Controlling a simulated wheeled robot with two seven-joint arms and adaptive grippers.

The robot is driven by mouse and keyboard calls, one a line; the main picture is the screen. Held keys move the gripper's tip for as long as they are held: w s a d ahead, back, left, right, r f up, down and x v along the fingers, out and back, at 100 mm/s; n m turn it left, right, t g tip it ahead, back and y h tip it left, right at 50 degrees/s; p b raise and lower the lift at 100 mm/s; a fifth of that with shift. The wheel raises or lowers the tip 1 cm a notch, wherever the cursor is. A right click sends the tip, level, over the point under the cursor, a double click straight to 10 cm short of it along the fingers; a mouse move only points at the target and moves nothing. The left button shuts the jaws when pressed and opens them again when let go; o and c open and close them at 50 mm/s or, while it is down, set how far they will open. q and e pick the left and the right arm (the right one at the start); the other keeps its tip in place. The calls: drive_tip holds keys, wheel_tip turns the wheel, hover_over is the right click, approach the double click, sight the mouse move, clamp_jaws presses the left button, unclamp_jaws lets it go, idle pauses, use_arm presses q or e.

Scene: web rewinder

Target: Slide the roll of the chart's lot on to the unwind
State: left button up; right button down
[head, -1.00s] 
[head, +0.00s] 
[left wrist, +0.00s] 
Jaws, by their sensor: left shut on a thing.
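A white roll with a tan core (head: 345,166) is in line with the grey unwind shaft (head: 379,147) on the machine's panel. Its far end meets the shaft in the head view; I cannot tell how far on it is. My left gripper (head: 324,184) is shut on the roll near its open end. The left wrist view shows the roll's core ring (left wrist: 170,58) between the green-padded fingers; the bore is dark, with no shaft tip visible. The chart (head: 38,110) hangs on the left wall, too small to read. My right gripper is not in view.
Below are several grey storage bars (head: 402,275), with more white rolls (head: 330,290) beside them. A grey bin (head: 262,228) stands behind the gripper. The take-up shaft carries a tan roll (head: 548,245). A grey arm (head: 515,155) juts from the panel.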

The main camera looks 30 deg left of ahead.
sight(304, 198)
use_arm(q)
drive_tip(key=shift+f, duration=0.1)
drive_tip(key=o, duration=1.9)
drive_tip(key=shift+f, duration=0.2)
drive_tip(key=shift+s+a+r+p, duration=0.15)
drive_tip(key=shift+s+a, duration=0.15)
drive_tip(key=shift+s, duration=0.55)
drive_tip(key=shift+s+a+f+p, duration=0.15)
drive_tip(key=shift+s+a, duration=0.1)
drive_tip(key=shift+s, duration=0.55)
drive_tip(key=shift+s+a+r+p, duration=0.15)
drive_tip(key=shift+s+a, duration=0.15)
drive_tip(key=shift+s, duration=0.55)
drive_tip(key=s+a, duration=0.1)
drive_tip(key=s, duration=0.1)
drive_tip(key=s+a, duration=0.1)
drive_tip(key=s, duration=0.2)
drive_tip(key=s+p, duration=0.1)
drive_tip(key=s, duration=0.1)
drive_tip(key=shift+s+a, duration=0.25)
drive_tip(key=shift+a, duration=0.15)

————

> [Problem]: Reproduce the listing in full. Keep it exactly as written.

> [Result of this exercise]:
Controlling a simulated wheeled robot with two seven-joint arms and adaptive grippers.

The robot is driven by mouse and keyboard calls, one a line; the main picture is the screen. Held keys move the gripper's tip for as long as they are held: w s a d ahead, back, left, right, r f up, down and x v along the fingers, out and back, at 100 mm/s; n m turn it left, right, t g tip it ahead, back and y h tip it left, right at 50 degrees/s; p b raise and lower the lift at 100 mm/s; a fifth of that with shift. The wheel raises or lowers the tip 1 cm a notch, wherever the cursor is. A right click sends the tip, level, over the point under the cursor, a double click straight to 10 cm short of it along the fingers; a mouse move only points at the target and moves nothing. The left button shuts the jaws when pressed and opens them again when let go; o and c open and close them at 50 mm/s or, while it is down, set how far they will open. q and e pick the left and the right arm (the right one at the start); the other keeps its tip in place. The calls: drive_tip holds keys, wheel_tip turns the wheel, hover_over is the right click, approach the double click, sight the mouse move, clamp_jaws presses the left button, unclamp_jaws lets it go, idle pauses, use_arm presses q or e.

Scene: web rewinder

Target: Slide the roll of the chart's lot on to the unwind
State: left button up; right button down
[head, -1.00s] 
[head, +0.00s] 
[left wrist, +0.00s] 
Jaws, by their sensor: left shut on a thing.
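A white roll with a tan core (head: 345,166) is in line with the grey unwind shaft (head: 379,147) on the machine's panel. Its far end meets the shaft in the head view; I cannot tell how far on it is. My left gripper (head: 324,184) is shut on the roll near its open end. The left wrist view shows the roll's core ring (left wrist: 170,58) between the green-padded fingers; the bore is dark, with no shaft tip visible. The chart (head: 38,110) hangs on the left wall, too small to read. My right gripper is not in view.
Below are several grey storage bars (head: 402,275), with more white rolls (head: 330,290) beside them. A grey bin (head: 262,228) stands behind the gripper. The take-up shaft carries a tan roll (head: 548,245). A grey arm (head: 515,155) juts from the panel.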

The main camera looks 30 deg left of ahead.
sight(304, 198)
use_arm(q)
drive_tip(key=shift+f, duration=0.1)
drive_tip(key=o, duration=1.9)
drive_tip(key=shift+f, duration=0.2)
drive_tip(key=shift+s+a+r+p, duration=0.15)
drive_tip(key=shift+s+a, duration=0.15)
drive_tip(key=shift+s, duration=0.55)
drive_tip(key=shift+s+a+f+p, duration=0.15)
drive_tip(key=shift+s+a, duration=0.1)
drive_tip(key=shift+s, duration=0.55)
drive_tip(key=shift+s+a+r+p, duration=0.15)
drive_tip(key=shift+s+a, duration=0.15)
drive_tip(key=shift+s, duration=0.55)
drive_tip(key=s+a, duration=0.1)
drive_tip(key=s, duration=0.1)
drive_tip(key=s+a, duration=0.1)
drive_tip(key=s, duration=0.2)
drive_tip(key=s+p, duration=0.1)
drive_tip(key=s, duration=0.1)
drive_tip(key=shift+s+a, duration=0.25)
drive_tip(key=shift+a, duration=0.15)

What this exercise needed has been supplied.